**TASK DESCRIPTION**
Filter these entries so that only lines with the word "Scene" remain.
○ ○ ○
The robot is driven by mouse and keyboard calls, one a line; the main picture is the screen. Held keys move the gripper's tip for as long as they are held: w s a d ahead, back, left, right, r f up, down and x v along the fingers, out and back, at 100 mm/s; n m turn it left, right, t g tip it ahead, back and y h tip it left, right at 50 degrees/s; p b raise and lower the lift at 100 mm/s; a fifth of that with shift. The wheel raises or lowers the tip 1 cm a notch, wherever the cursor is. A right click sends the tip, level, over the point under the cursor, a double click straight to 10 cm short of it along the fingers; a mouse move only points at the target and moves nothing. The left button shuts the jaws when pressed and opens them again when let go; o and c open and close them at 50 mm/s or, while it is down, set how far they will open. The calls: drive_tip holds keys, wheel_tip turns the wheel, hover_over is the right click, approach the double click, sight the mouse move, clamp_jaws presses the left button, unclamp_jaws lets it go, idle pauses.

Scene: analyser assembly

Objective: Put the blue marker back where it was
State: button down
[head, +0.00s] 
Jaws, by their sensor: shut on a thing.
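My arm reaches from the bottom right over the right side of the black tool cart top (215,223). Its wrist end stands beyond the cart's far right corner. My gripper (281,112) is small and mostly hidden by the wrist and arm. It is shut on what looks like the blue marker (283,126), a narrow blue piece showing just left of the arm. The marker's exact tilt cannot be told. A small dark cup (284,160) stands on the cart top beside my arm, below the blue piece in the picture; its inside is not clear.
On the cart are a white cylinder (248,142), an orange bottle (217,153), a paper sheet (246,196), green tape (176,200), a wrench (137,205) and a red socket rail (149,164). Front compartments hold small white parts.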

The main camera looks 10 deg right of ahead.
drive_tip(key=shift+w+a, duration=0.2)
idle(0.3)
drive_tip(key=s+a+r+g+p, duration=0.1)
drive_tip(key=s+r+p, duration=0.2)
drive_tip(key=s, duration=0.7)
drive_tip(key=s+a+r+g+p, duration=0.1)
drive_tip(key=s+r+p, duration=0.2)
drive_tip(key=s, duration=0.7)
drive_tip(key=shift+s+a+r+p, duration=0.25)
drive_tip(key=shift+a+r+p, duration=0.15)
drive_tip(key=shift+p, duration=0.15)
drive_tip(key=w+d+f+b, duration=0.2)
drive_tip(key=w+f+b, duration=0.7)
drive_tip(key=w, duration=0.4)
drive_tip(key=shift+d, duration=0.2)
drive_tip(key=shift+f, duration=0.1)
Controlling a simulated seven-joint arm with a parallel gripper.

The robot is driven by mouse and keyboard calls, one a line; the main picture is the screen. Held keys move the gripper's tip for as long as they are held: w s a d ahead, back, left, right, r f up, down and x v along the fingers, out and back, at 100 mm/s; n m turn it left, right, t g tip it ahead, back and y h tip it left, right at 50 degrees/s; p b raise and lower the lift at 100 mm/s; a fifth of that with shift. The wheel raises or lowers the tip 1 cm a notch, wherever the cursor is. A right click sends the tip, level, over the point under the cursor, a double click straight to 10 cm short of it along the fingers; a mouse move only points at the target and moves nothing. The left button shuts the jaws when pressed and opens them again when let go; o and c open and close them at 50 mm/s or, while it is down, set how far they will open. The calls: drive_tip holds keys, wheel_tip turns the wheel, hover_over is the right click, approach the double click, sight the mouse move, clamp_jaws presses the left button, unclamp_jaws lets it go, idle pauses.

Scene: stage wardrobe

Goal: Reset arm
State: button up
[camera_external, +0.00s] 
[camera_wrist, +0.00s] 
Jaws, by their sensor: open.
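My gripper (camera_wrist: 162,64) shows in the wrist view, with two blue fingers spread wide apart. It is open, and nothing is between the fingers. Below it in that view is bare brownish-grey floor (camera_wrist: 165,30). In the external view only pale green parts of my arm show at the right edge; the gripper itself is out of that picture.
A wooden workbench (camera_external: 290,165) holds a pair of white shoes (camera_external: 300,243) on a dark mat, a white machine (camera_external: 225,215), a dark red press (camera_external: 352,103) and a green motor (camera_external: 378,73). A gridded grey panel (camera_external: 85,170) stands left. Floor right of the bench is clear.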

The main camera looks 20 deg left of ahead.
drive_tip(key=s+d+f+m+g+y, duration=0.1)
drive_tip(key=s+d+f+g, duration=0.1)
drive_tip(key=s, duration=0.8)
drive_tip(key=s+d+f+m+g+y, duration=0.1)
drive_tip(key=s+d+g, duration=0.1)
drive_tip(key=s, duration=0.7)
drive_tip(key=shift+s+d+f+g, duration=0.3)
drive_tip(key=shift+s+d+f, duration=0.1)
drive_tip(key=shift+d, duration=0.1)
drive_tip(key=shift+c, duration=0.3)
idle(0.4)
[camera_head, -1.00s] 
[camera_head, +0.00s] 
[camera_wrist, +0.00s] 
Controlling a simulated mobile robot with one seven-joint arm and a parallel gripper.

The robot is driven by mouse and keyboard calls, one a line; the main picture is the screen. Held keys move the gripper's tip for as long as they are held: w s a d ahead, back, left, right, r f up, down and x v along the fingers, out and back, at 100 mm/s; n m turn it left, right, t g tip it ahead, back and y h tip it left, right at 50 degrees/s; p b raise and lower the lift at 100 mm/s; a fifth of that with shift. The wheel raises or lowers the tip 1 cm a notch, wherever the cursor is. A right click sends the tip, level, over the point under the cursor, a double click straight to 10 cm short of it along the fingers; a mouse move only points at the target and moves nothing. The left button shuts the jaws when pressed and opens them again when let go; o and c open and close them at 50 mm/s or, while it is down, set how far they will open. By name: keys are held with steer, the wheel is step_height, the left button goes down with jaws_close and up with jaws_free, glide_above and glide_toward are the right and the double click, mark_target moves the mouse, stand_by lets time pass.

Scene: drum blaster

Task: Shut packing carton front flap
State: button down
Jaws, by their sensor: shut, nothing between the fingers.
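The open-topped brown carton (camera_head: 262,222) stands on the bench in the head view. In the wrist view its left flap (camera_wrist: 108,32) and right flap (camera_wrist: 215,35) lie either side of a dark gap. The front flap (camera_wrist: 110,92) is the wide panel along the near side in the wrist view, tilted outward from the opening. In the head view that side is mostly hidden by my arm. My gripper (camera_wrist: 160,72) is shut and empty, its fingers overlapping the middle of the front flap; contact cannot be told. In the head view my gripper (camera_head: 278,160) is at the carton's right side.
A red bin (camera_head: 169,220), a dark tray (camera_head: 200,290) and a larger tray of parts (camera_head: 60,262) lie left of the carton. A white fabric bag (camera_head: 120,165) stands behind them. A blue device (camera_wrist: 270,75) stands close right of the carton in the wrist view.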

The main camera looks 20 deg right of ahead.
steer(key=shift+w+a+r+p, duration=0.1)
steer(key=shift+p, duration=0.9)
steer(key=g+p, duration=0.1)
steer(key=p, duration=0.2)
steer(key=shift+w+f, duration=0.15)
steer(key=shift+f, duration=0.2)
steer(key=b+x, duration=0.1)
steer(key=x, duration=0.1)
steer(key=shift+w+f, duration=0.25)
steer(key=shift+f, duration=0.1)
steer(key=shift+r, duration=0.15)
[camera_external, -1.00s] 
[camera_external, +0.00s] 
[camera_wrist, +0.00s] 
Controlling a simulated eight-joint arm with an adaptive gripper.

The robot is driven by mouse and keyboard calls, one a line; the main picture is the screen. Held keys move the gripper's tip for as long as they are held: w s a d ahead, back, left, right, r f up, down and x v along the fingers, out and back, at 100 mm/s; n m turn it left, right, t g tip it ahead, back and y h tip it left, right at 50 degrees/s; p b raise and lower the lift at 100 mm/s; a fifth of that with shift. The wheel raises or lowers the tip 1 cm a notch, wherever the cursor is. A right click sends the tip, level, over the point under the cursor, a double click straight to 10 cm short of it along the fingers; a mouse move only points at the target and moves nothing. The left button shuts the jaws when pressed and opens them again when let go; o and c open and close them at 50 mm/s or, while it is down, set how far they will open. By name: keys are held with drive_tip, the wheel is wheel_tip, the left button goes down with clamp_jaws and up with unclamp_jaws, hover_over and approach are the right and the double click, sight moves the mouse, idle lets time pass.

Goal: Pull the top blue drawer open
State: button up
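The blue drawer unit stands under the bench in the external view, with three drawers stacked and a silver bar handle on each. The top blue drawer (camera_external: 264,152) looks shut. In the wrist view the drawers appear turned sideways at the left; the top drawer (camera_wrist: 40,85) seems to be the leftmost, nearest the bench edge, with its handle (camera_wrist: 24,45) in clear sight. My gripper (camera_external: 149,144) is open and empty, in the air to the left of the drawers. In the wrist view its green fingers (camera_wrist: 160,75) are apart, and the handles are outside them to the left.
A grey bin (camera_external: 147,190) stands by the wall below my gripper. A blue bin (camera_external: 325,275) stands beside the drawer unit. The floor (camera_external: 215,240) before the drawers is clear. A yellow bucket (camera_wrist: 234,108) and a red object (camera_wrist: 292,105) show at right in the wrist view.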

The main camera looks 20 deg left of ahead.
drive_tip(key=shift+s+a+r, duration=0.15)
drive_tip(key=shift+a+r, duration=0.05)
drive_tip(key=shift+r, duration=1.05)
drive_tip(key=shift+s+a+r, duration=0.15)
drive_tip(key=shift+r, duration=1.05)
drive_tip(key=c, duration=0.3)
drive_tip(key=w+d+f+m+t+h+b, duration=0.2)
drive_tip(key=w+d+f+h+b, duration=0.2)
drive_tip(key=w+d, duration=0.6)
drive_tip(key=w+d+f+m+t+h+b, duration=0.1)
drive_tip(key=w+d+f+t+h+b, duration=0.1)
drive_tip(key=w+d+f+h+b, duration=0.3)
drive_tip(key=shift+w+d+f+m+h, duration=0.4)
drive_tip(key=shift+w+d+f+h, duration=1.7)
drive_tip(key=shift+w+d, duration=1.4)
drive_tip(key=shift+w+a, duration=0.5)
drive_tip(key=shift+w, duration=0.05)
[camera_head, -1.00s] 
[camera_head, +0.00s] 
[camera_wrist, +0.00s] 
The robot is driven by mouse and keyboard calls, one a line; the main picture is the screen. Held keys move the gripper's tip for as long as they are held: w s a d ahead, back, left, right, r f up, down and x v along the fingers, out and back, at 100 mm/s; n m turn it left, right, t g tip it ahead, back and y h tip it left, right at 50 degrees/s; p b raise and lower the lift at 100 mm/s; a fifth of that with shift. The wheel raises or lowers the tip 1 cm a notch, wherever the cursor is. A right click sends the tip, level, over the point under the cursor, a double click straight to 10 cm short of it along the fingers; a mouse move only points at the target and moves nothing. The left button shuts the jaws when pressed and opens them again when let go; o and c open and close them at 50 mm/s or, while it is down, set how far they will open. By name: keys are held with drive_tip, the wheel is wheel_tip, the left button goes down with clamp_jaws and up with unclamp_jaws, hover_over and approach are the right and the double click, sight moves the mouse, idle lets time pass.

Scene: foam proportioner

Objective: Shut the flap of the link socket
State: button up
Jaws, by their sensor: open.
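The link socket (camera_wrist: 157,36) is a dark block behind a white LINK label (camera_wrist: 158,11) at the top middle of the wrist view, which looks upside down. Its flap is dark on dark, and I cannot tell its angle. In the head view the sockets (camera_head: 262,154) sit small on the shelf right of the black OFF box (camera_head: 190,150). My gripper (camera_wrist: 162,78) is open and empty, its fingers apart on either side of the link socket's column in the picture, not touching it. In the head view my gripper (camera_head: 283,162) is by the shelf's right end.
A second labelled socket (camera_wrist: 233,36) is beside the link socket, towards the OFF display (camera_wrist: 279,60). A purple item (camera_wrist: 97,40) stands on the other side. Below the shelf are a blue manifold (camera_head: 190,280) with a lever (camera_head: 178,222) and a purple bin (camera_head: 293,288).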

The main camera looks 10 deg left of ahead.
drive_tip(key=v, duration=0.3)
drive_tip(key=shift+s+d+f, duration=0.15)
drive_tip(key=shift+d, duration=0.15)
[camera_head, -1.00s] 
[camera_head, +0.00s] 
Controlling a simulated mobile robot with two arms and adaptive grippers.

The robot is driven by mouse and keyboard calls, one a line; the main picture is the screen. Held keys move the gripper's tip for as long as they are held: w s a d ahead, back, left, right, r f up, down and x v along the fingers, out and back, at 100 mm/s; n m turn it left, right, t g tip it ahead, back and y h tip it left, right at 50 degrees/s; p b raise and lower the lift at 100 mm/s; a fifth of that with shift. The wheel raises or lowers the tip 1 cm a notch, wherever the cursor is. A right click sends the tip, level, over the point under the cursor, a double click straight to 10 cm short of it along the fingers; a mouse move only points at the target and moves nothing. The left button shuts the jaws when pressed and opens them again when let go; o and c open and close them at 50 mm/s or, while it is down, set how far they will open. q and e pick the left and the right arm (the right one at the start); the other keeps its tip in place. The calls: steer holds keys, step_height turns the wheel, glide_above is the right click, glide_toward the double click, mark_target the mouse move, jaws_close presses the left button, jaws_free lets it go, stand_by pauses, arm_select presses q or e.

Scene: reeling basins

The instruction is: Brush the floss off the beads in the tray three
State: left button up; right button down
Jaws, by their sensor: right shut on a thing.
○ ○ ○
**SOLUTION FOR THIS PROBLEM**
Scene: analyser assembly
Scene: stage wardrobe
Scene: drum blaster
Scene: foam proportioner
Scene: reeling basins

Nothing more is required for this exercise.